I can assure you the car has more than enough horsepower to rapidly put me over the speed limit even on the highway and still returned 32 mpg over its lifetime. It put those figures up as I averaged 72mph on the highway winter or summer. I suspect it would have been much closer to 40mpg had I been able to average 55mph without creating a risk to myself and others.
The 2012 Jetta Sportswagon I just purchased is considered a small car. I compared its measurements against the Passat when I was shopping, not being sure if I was comfortable with a small car. It turns out that they are nearly identical in size, with the Passat having a 5 in longer wheelbase and total overall length. In nearly all other interior and exterior measurements the Jetta is larger. So my 2012 “small” car is equivalent to its midsize cousin from 2000.
This suggests that the 2012 Passat must be larger and a quick review of the specs shows that it is. The wheelbase grew 4 inches and total length grew 6.5 inches from 2000. Most other interior or exterior dimensions either remained the same or grew. Horsepower is up, of course, being a key marketing factor even as many people now search for higher miles per gallon.
Today’s Passat has a 2.5L 5-cylinder engine rated at 170hp and is predicted to get exactly the same MPG as my 2000 Passat. What if they had just kept the same base engine and found ways to make it more efficient? Couldn’t that extra 20hp (again, assuming it’s underreported to spare Audi from cannibalized sales) have been sacrificed for better MPG? Our current model of building and selling cars is unsustainable. The models grow in all respects year to year, eating away at what could be significant leaps forward in MPG improvements, in order to sell the consumer on the new, improved, and bigger aspects.
Most of the family sedans today are packing more horsepower than the legitimate sports cars of my youth. Yet, there are no roadways where that horsepower can be safely applied. For example, my colleague’s G37 Infiniti sedan has 328hp. That car would probably be overpowered for most drivers at around 228hp, so those 100 extra horse just eat up extra gas. It’s good to see some companies pushing 40+MPG as their chief marketing aim, but we could have been there a decade ago.
As an aside, a special thanks to Jon for pointing out to me years and years ago that I was riding the clutch in my car. That 162,000 miles you see on the odometer are all on the original clutch.

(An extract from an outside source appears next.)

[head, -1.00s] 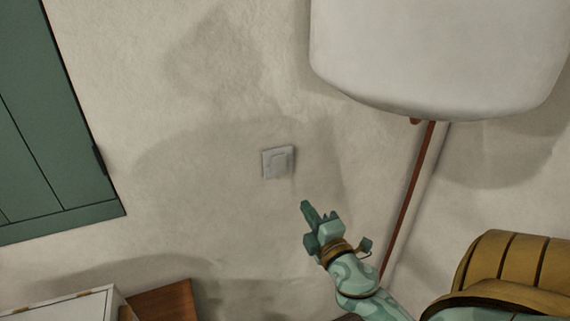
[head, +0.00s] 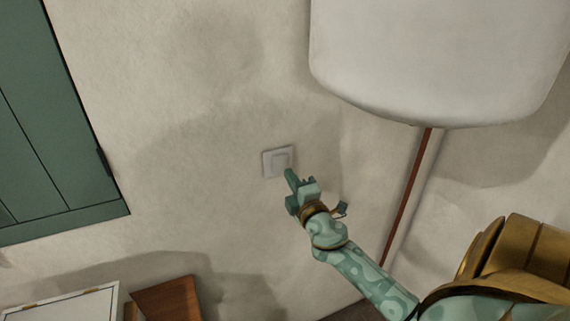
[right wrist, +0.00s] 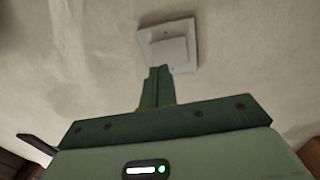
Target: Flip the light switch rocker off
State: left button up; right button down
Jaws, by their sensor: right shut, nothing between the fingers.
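The light switch (head: 271,161) is a pale square plate with a raised rocker on the wall, near the middle of the head view. It also shows at the top of the right wrist view (right wrist: 152,36), its rocker (right wrist: 168,52) facing my fingers. My right gripper (head: 289,172) is shut and empty, its fingertips at the plate's lower right in the head view. In the right wrist view the closed fingertips (right wrist: 159,70) overlap the rocker's lower edge. I cannot tell whether they touch it. My left gripper is not in view.
A large white tank (head: 435,65) hangs at the upper right, with a red-brown pipe (head: 408,195) below it. A green shutter or door (head: 55,130) is at the left. A white box (head: 70,306) and a brown wooden piece (head: 168,300) stand at the lower left. The wall around the switch is clear.

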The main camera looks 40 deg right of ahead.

Horsepower and efficiency aren’t mutually exclusive. In fact, properly done, the two should comfortably coexist wherever they’re found. My tiny old PT Cruiser (don’t judge) didn’t have a whole lot of horsepower, (150), and that thing always got dirt for gas mileage no matter how carefully I drove it–you had to be coasting downhill to do better than 25MPG. In contrast, my much larger Passat with the turbo and a bunch more horsepower (170) can do 30+ MPG on the highway doing 70MPH without breaking a sweat. (That speed is legal in parts of VA, so no laws needed to be broken to bring you that fact). Best of all, my 240+ horsepower S2000 gets the best mileage of them all, and I can do 35MPG and better while enjoying the heck out of the fact that I did not make 70,000 miles on the original clutch. The issues are weight, wind resistance and efficiency, not horsepower.
Honda’s variable valve timing system is very nice for producing both efficiency and horsepower and VW can produce a very nice turbo engine. Lots of manufacturers play around with shutting down cylinders on their engines to boost highway mileage. All of it still leaves us pretty much where we were a decade ago – hovering around the mid twenties for many of the makes while everything else increases.
So, I still think that horsepower could have stayed flat in the Passat over the last decade, except that as competing makes shifted to a 2.5L engine, VW felt compelled to do the same. As competing makes stretched their sedans and increased interior room, VW felt compelled to do the same. As competing makes kept the all important zero-to-sixty times low or lower, VW felt compelled to do the same. As a result, a larger, heavier car, with a larger engine uses the efficiency gains on performance instead of MPG.
I think that many customers are switching their preferences and high MPG cars and hybrids have certainly started to sell very well, but imagine how much better the national MPG average could be without the marketing-inspired race to be bigger and better.
There’s a point where fewer horsepower, given a larger (more wind resistance) and heavier car, yields fewer miles per gallon, and I’m not convinced that all that extra horsepower is going to waste given everything it has to push around.
I would suggest the essence of current trends isn’t based on people preferring faster cars, but, rather, people preferring larger cars. The lion’s share of un-attained mileage can actually be put to SUV’s and “crossovers”–especially the under-powered ones–as well as the bizarre popularity of behemoth pickups most of those drivers don’t need or use, as well as the people-carriers based on those truck platforms (Again, significantly greater weight and wind resistance).
The fact that Civics and Golfs can go faster than ever before is a tribute to engineering, not waste per se. You’re right that buyers do not put a premium on efficiency, but I would observe relatively few drivers are obsessing about power and speed, compared to the legion of folks wanting more room and a larger car that still, to this day in America, is inferred to mean “better”, “more expensive” and, for both of those silly reasons, more prestigious.
I like a small car that goes fast, so I bought one. It’s pretty efficient. I also maintain a large car that also goes somewhat fast, because I needed something to ferry around the kids and all my stuff when I take my road trips. It’s not so bad on gas. But when you say Prius, or any other highly economical ride, I balk because of their size first ahead of every other reason.
If I could afford a Tesla, I’d be driving one.